What is the difference between refundable and nonrefundable child tax credits?
The refundable portion refers to the amount you’re owed if your taxes are reduced to 0 after computing the Child Tax Credit. The nonrefundable portion of the Child Tax Credit is the original credit that can lower your overall taxes.
How do tax credits work?
Tax credits can lower your tax liability by providing a refund if you’re eligible. Some credits are nonrefundable, while others are partially refundable and refundable.
Do you get money back for a tax credit?
If the credits are refundable or partially refundable, you can get money back.

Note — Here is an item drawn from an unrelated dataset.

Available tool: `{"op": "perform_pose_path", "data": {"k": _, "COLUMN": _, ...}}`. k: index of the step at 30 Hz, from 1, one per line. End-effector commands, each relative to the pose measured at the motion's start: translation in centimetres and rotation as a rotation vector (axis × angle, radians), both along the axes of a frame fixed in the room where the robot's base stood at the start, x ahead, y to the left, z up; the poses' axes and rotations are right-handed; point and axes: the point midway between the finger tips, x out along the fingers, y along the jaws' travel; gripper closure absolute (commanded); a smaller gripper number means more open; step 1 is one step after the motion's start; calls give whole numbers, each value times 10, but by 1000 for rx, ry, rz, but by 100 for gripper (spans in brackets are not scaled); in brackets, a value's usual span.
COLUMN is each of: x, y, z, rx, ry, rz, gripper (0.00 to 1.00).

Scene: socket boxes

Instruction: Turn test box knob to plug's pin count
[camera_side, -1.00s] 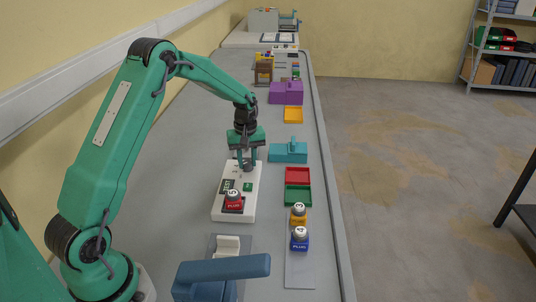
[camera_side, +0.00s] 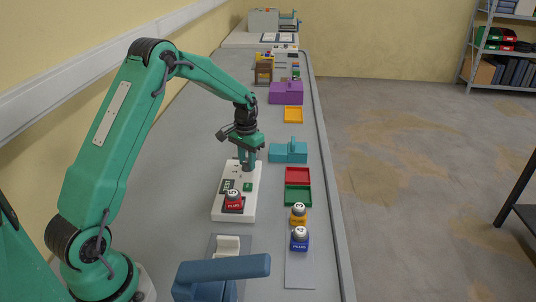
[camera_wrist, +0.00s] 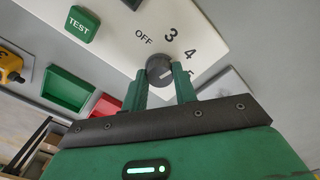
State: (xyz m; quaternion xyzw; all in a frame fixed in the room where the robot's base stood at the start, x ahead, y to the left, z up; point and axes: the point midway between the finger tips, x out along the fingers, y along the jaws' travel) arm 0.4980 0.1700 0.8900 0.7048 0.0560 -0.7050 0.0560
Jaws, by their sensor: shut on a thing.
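The white test box (camera_side: 250,207) lies on the bench. A red plug (camera_side: 233,197) sits upright on its near part; the number on its top looks like a 5. My gripper (camera_side: 247,168) points down at the box's far end, shut on the dark round knob (camera_wrist: 158,67). In the wrist view, one finger is on each side of the knob. The dial reads OFF, 3, 4 and a partly hidden 5. A pale mark on the knob faces the 4 and 5 side; I cannot tell exactly which number. The green TEST button (camera_wrist: 82,25) is beside the dial.
A yellow plug (camera_side: 298,212) and a blue plug (camera_side: 299,242) stand to the right on a grey strip. Red (camera_side: 297,177) and green (camera_side: 298,196) trays and a teal box (camera_side: 287,153) are right of the test box. A blue handled device (camera_side: 215,275) is in front.

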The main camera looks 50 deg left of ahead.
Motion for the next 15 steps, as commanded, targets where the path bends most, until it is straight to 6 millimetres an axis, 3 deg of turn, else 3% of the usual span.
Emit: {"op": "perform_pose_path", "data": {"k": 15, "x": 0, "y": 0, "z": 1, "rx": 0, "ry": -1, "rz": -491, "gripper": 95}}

Otherwise, you forfeit the rest of the credits.
Are tax credits worth it?
Yes, if you qualify for tax credits, you can lower your taxes owed to the government while possibly receiving extra funds.
How to get a $10,000 tax refund?
This would depend on your income return, but you can try applying for several tax credits to increase the money you’re granted.
Which is better, a refundable or a non-refundable credit?
A refundable tax credit is better because you can earn money from the credit instead of a nonrefundable one that can only reduce your taxes to 0.
How does a tax credit work if I don’t owe taxes?
If you’re a student, you can still apply for tax credits if you satisfy its requirements. However, you must provide sufficient evidence that you’re qualified for the credits you claim.